Haberi okuduğum zaman, “Olamaz! Bir futbolcu bu kadar centilmenlik dışı bir harekette bulunamaz” demiştim.
Elbette, tahmin ettiğiniz gibi Şampiyonlar Ligi E Grubu’nda oynanan Nordsjaelland – Shakhtar Donetsk maçında yaşanan pozisyondan bahsediyorum.
Karşılaşmanın 26. dakikasında hakem atışı ile başlayan oyunda top rakip kaleciye gönderilirken tüm oyuncuların bıraktığı topa hareketlenip kaleciyi çalımlayarak topu filelere göndermek centilmenlik dışı hareketlerin doruk noktası olsa gerek.
Bu garip golün sonrasında Shakhtar Donetsk’in kendi kalesine gol atmasını bekleyenlerin senaryoları da gerçekleşmezken karşılaşmanın ardından toplanan UEFA Disiplin Kurulu’nun etik kurallara uymadığı gerekçesi ile bu talihsiz golü atan Luiz Adriano’ya bir maç ceza vermesi anlamlıdır.
Yukarıda bahsedilen fair-play ruhuna aykırı hareket trajıkomiktir.
Ancak UEFA’nın bu harekete ceza vermiş olması fair-play’e verdiği önemi göstermesi açısından büyük anlam taşımaktadır.

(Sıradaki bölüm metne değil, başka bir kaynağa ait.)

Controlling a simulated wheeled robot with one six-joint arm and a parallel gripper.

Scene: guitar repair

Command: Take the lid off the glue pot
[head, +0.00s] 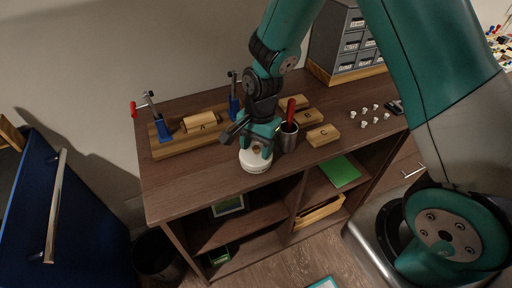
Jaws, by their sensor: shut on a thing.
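The glue pot (254,166) is a small round white pot near the front edge of the wooden cabinet top. Its lid (256,150), with a small tan knob, shows between my gripper's fingers at the top of the pot. My gripper (257,151) points down from above and is shut on the lid. The fingers partly cover the lid, and I cannot tell whether there is a gap between lid and pot.
A metal cup (288,138) with a red-handled tool stands close right of my gripper. Wooden blocks, including block C (323,135), lie beyond it. A clamping jig (165,142) with block A stands left. Small white pieces (364,117) lie right. The front-left cabinet top is clear.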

Kimse kusura bakmasın, ama benzer centilmenlik dışı olaylar ülkemizde, liglerimizde de yaşanmaktadır.
Daha geçtiğimiz haftalarda B. Bağcıl ile K. Kaymaklı arasında oynanan karşılaşmada (İki takımın arasında anlaşma olduğu ileri sürülerek) Jeffrey’nin K. Kaymaklı’ya karşı oynatılmaması farklı bir hareket değildir.
Böyle bir hareket şampiyonluk yolunda K. Kaymaklı’ya haksız rekabet sağlamaktadır ve sporun yarışma ruhuna zarar vermektedir.
“Bana karşı oynama, ama rakiplerime karşı oyna” mantığının şike ve teşvikten ne farkı vardır?
Bir K. Kaymaklı taraftarı olarak bu olaydan büyük üzüntü duydum.
Diğer taraftan B. Bağcıl Teknik Direktörü Toygar Davulcu’nun K. Kaymaklı’ya karşı takım kurmakta zorlandığı ve bu tür anlaşmaları adil bulmadığı ve modern futbolda yeri olmadığı yönündeki açıklamaları gazete sayfalarında boy boy yer alırken, yetkili mercilerin olaya seyirci kalmaları kabul edilir bir davranış değildir.
Doğrusu Futbol Federasyonu’nun çıkıp, böyle bir anlaşmayı tanımadığını açıklayıp, gereğini yapmasını beklerdim.
Ama nerde?
UEFA’nın “Şike” ve “Teşvik” gibi centilmenlik dışı hareketlere “0” tolerans uygulanmakta olduğu bilinmektedir.
Aynı şekilde haksız rekabete zemin hazırlayan “Doping” kullanımı da futbolda cezaya tabidir.
Kıbrıs Türk Futbol Federasyonu’nun, UEFA çatısı altında maç yapabilmek için KOP ile görüşmeler e başladığı bu günlerde, “Şike”, “Teşvik” ve “Doping” gibi fair-play’e aykırı, haksız rekabet sağlayan etkenlere karşı, duruşunun ne olduğu sorgulanmalıdır.
Şimdi Futbol Federasyonu’ndan birileri çıkıp, “Biz onları yaptık, bunları yaptık” diye methiyeler sıralayabilirler.
Ama ne derler bilirsiniz,“Ayinesi iştir kişinin, lafa bakılmaz”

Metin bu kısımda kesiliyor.